Le droit pénal reconnaît l’existence d’homicides de divers degrés ainsi que de variations dans l’ampleur du tort causé et le degré de culpabilité, selon un certain nombre de critères. La question de savoir comment comparer le contexte social et juridique dans lequel s’inscrivent les homicides (et d’autres crimes de violence) pour déterminer s’ils sont comparables (et, partant, méritent un châtiment semblable) et quels facteurs doivent être pris en considération dans le cadre d’une telle comparaison reste problématique. Bien que nous ayons pu tenir compte de divers facteurs permettant d’établir l’ampleur du tort causé ou le degré de culpabilité, nous ne disposions pas de détails suffisants pour analyser trois variables juridiques importantes – la préméditation, la provocation et l’intoxication. Si, comme le soutient Lundsgaarde (1977), la distinction établie en droit pénal entre l’homicide légitime et l’homicide illégitime découle de la coutume et de la culture de la société au sein de laquelle cette question juridique est tranchée, on peut dire la même chose de l’idée qu’on se fait du crime prémédité, de ce qui constitue de la provocation de la part de la victime et du degré d’intoxication suffisant pour justifier une réduction de la culpabilité. Il faudra donc déterminer, dans le cadre des recherches futures sur la justice pénale, quels sont les indicateurs fiables de ces variables et comment des données à leur sujet peuvent être recueillies de manière systématique.

De façon traditionnelle, les données relatives à ces variables juridiques ont dans une large mesure été exclues des études empiriques portant sur le processus pénal, et ce, malgré que ces dernières revêtent une importance cruciale dans le traitement des crimes de violence. Deux raisons peuvent expliquer cette situation. D’abord, peu de critères ont été établis pour l’évaluation de ces variables (par exemple, les indicateurs employés en sciences sociales devraient-ils être calqués sur les notions juridiques qui sous-tendent ces facteurs et, dans la négative, quels indicateurs valables les chercheurs peuvent-ils utiliser?). Ensuite, on rencontre une multitude d’obstacles lorsqu’on tente de réunir de l’information sur ces variables, notamment le temps requis pour obtenir des renseignements détaillés sur chaque affaire.

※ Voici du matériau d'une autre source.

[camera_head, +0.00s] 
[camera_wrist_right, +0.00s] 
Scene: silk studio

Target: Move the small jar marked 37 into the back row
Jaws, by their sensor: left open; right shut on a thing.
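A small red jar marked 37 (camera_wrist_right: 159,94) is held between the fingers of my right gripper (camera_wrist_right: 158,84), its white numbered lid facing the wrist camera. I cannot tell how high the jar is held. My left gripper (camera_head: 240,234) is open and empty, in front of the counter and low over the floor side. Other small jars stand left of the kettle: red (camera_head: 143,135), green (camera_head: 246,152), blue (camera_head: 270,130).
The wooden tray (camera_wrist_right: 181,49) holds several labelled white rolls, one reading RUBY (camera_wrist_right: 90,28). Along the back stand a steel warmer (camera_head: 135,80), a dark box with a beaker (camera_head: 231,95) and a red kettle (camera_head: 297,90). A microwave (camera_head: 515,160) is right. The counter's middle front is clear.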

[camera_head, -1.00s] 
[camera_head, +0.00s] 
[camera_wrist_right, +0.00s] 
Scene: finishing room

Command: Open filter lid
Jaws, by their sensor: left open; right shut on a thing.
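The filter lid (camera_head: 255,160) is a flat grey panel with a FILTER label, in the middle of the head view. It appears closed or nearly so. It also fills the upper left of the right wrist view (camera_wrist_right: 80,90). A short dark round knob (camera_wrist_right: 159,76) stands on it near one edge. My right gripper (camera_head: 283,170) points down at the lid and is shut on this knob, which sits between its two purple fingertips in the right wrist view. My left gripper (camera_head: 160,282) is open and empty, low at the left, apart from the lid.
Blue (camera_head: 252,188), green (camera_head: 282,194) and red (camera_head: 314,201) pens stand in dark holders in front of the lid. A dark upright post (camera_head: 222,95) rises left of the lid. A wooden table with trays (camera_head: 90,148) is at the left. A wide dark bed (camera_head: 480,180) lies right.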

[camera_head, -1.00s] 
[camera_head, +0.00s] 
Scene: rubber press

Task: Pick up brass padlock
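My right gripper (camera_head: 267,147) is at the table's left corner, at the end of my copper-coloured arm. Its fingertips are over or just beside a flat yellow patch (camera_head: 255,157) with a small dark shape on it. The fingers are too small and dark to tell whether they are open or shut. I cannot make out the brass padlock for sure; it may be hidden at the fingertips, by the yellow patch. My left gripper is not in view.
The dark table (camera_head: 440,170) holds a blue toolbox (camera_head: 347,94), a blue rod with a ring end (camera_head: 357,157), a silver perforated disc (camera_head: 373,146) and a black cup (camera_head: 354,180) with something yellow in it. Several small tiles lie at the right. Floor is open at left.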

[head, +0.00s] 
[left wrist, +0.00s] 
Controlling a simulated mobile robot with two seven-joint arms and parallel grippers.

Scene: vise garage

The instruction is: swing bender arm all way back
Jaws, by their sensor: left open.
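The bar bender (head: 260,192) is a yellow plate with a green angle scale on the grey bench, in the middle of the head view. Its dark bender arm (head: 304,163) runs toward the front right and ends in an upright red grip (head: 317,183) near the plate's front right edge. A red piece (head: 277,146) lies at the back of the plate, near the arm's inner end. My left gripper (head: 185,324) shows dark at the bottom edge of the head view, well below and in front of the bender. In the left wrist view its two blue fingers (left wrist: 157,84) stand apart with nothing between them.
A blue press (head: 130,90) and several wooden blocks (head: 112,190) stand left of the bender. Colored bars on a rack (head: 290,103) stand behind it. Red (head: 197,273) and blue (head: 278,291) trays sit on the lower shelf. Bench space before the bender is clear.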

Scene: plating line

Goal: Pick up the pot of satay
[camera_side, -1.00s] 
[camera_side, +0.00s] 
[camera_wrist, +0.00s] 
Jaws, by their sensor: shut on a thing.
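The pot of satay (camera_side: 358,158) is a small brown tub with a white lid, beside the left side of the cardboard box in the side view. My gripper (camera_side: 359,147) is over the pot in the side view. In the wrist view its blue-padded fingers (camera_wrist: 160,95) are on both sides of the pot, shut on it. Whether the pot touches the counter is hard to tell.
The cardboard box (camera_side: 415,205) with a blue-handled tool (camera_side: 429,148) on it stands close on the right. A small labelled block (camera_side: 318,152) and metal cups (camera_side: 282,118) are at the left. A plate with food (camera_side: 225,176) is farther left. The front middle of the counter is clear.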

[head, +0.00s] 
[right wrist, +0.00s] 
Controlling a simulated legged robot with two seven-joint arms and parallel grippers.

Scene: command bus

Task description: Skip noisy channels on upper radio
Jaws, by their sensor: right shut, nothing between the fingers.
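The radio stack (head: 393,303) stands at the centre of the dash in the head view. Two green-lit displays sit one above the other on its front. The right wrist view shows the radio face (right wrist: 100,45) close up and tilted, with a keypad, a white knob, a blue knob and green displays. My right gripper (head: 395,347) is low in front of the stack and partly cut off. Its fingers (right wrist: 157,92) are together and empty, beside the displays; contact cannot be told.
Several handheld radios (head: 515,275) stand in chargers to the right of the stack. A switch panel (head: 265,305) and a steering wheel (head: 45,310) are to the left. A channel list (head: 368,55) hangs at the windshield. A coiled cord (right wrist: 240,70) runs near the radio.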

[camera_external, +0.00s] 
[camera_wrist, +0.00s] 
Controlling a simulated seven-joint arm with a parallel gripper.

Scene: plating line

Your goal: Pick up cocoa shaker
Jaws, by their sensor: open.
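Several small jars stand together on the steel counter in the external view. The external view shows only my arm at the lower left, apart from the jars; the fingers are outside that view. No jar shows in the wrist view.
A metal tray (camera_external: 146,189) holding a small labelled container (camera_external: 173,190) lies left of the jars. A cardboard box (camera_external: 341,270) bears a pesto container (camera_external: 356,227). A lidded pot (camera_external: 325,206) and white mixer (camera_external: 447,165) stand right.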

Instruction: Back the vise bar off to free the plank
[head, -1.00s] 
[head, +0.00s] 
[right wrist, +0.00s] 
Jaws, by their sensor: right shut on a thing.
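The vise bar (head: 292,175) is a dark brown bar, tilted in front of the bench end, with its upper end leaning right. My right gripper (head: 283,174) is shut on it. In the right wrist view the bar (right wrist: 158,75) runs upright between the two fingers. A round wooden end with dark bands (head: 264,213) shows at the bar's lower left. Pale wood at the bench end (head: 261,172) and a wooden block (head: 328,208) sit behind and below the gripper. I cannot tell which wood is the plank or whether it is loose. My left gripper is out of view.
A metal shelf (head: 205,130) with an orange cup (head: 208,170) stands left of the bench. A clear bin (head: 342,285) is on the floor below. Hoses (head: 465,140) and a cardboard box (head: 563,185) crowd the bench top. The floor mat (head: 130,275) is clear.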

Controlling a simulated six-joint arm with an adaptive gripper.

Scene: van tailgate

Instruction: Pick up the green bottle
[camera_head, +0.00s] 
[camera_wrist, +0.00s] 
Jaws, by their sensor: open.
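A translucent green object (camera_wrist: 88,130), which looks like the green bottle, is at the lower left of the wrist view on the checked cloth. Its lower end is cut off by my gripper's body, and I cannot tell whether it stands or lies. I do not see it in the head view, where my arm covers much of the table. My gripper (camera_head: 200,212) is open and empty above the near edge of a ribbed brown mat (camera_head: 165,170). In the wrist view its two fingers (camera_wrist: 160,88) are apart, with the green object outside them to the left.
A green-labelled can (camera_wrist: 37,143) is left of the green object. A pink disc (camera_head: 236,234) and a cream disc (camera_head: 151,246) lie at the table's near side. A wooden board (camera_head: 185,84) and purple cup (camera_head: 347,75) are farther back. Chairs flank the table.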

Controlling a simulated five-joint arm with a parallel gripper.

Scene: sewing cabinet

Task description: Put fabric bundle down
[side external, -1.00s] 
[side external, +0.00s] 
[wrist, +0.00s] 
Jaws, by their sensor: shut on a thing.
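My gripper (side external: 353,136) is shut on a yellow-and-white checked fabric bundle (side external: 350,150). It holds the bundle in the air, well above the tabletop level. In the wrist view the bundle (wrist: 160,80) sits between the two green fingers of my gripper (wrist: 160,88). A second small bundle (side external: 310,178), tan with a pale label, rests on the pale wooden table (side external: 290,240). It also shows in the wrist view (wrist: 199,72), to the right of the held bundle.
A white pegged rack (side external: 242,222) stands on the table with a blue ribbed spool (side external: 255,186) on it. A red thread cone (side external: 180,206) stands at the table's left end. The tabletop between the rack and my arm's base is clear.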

Quelle que soit la raison de cet état de fait, les chercheurs qui étudient la justice pénale doivent s’efforcer de trouver des façons plus systématiques de recueillir des données sur ces facteurs, car non seulement ces derniers sont-ils pertinents sur le plan juridique, mais ils sont désormais associés à des stéréotypes courants au sujet de la violence interpersonnelle.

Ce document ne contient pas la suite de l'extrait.